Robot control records
= = = = =

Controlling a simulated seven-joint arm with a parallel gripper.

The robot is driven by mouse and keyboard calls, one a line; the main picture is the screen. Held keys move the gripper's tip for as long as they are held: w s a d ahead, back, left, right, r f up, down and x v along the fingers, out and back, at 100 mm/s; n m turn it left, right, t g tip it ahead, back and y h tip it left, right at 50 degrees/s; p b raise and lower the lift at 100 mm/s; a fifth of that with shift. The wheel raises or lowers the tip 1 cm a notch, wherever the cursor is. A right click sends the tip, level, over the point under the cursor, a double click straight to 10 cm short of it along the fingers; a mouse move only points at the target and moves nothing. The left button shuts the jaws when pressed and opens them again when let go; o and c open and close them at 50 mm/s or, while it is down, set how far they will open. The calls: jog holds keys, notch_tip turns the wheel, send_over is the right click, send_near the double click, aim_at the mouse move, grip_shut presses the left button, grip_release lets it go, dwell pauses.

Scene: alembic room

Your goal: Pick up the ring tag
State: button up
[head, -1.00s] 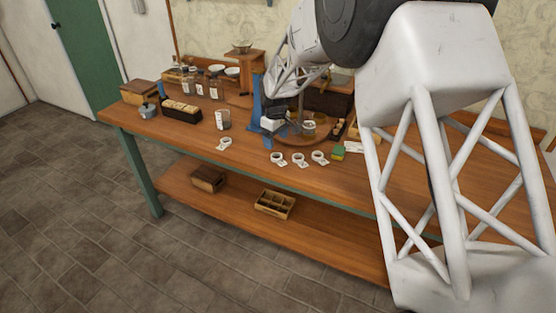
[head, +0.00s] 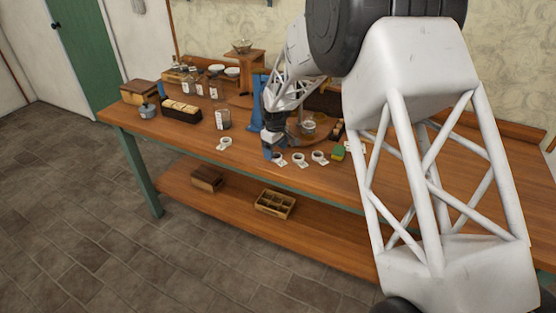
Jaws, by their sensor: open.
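Several white ring tags lie flat on the wooden table. One ring tag (head: 224,143) lies apart on the left. Three more lie in a loose row near the front edge: a left one (head: 280,160), a middle one (head: 299,160) and a right one (head: 320,157). My gripper (head: 271,151) is low over the table, just behind and left of the row's left tag. It is open and appears empty.
A glass jar (head: 222,119) stands left of my gripper, and a dark box with pale items (head: 181,109) farther left. A blue upright stand (head: 257,98) is behind my gripper. A green and yellow block (head: 338,152) lies right of the tags. The table's front left is clear.

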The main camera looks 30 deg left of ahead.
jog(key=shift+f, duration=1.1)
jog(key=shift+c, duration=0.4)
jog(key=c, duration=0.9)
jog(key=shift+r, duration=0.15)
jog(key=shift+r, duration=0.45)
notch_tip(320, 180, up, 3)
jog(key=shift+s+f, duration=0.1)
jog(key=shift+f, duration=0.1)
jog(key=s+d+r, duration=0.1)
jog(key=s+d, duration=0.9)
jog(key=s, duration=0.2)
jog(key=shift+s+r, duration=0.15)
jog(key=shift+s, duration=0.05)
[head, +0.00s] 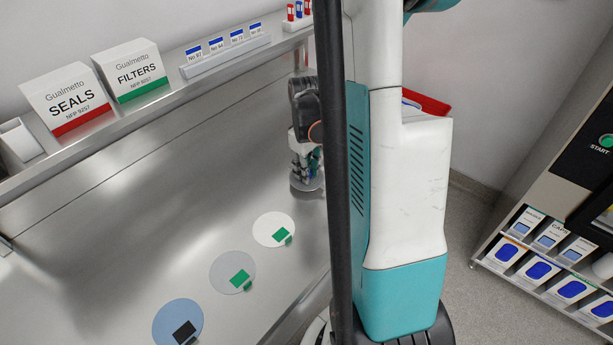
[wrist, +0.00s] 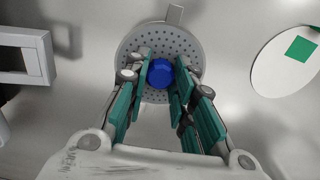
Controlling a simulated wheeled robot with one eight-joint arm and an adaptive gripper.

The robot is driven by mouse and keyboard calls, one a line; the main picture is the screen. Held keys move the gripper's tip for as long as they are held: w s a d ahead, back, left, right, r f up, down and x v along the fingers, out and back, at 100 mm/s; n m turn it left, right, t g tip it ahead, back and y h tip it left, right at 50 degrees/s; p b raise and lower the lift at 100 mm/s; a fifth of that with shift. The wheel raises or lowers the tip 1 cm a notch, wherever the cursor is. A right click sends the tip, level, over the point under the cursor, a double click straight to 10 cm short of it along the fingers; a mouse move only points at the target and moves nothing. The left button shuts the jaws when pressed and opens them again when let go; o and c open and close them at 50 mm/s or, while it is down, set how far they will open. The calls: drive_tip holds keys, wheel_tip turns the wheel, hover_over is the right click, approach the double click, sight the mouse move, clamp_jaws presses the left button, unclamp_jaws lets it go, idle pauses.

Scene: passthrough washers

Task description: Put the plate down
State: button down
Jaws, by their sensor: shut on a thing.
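The plate (wrist: 130,48) is a round grey perforated disc with a small tab at its far edge and a blue knob (wrist: 161,73) at its middle. My gripper (wrist: 163,75) is shut on the knob, with its green-padded fingers on both sides. In the head view my gripper (head: 304,165) points down over the steel worktop, and the plate's rim (head: 304,187) shows just under it. I cannot tell whether the plate touches the worktop. My black column and white arm link hide part of this area.
The steel worktop (head: 150,225) holds a white disc (head: 273,228), a grey disc (head: 230,270) and a blue disc (head: 178,322), each with a small marker. A shelf behind carries a SEALS box (head: 68,95) and a FILTERS box (head: 131,70). Bare worktop lies left of my gripper.

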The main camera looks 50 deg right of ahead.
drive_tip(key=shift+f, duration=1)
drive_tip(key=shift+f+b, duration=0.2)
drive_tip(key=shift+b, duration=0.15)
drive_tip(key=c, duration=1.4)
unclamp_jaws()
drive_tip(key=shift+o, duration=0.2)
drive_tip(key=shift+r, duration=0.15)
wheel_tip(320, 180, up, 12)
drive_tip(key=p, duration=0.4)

= = = = =

TO DO:
Write every entry out again exactly, dropping the pictures.

FULL OUTPUT:
Controlling a simulated seven-joint arm with a parallel gripper.

The robot is driven by mouse and keyboard calls, one a line; the main picture is the screen. Held keys move the gripper's tip for as long as they are held: w s a d ahead, back, left, right, r f up, down and x v along the fingers, out and back, at 100 mm/s; n m turn it left, right, t g tip it ahead, back and y h tip it left, right at 50 degrees/s; p b raise and lower the lift at 100 mm/s; a fifth of that with shift. The wheel raises or lowers the tip 1 cm a notch, wherever the cursor is. A right click sends the tip, level, over the point under the cursor, a double click straight to 10 cm short of it along the fingers; a mouse move only points at the target and moves nothing. The left button shuts the jaws when pressed and opens them again when let go; o and c open and close them at 50 mm/s or, while it is down, set how far they will open. The calls: jog holds keys, notch_tip turns the wheel, send_over is the right click, send_near the double click, aim_at the mouse move, grip_shut presses the left button, grip_release lets it go, dwell pauses.

Scene: alembic room

Your goal: Pick up the ring tag
State: button up
[head, -1.00s] 
[head, +0.00s] 
Jaws, by their sensor: open.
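Several white ring tags lie flat on the wooden table. One ring tag (head: 224,143) lies apart on the left. Three more lie in a loose row near the front edge: a left one (head: 280,160), a middle one (head: 299,160) and a right one (head: 320,157). My gripper (head: 271,151) is low over the table, just behind and left of the row's left tag. It is open and appears empty.
A glass jar (head: 222,119) stands left of my gripper, and a dark box with pale items (head: 181,109) farther left. A blue upright stand (head: 257,98) is behind my gripper. A green and yellow block (head: 338,152) lies right of the tags. The table's front left is clear.

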The main camera looks 30 deg left of ahead.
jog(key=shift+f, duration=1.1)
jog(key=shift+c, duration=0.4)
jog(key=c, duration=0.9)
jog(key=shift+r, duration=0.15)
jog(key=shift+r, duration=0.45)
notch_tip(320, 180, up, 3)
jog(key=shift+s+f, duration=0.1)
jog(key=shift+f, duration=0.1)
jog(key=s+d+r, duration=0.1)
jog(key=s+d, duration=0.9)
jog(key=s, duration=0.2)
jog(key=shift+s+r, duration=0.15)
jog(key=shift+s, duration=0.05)
[head, +0.00s] 
[wrist, +0.00s] 
Controlling a simulated wheeled robot with one eight-joint arm and an adaptive gripper.

The robot is driven by mouse and keyboard calls, one a line; the main picture is the screen. Held keys move the gripper's tip for as long as they are held: w s a d ahead, back, left, right, r f up, down and x v along the fingers, out and back, at 100 mm/s; n m turn it left, right, t g tip it ahead, back and y h tip it left, right at 50 degrees/s; p b raise and lower the lift at 100 mm/s; a fifth of that with shift. The wheel raises or lowers the tip 1 cm a notch, wherever the cursor is. A right click sends the tip, level, over the point under the cursor, a double click straight to 10 cm short of it along the fingers; a mouse move only points at the target and moves nothing. The left button shuts the jaws when pressed and opens them again when let go; o and c open and close them at 50 mm/s or, while it is down, set how far they will open. The calls: drive_tip holds keys, wheel_tip turns the wheel, hover_over is the right click, approach the double click, sight the mouse move, clamp_jaws presses the left button, unclamp_jaws lets it go, idle pauses.

Scene: passthrough washers

Task description: Put the plate down
State: button down
Jaws, by their sensor: shut on a thing.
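The plate (wrist: 130,48) is a round grey perforated disc with a small tab at its far edge and a blue knob (wrist: 161,73) at its middle. My gripper (wrist: 163,75) is shut on the knob, with its green-padded fingers on both sides. In the head view my gripper (head: 304,165) points down over the steel worktop, and the plate's rim (head: 304,187) shows just under it. I cannot tell whether the plate touches the worktop. My black column and white arm link hide part of this area.
The steel worktop (head: 150,225) holds a white disc (head: 273,228), a grey disc (head: 230,270) and a blue disc (head: 178,322), each with a small marker. A shelf behind carries a SEALS box (head: 68,95) and a FILTERS box (head: 131,70). Bare worktop lies left of my gripper.

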The main camera looks 50 deg right of ahead.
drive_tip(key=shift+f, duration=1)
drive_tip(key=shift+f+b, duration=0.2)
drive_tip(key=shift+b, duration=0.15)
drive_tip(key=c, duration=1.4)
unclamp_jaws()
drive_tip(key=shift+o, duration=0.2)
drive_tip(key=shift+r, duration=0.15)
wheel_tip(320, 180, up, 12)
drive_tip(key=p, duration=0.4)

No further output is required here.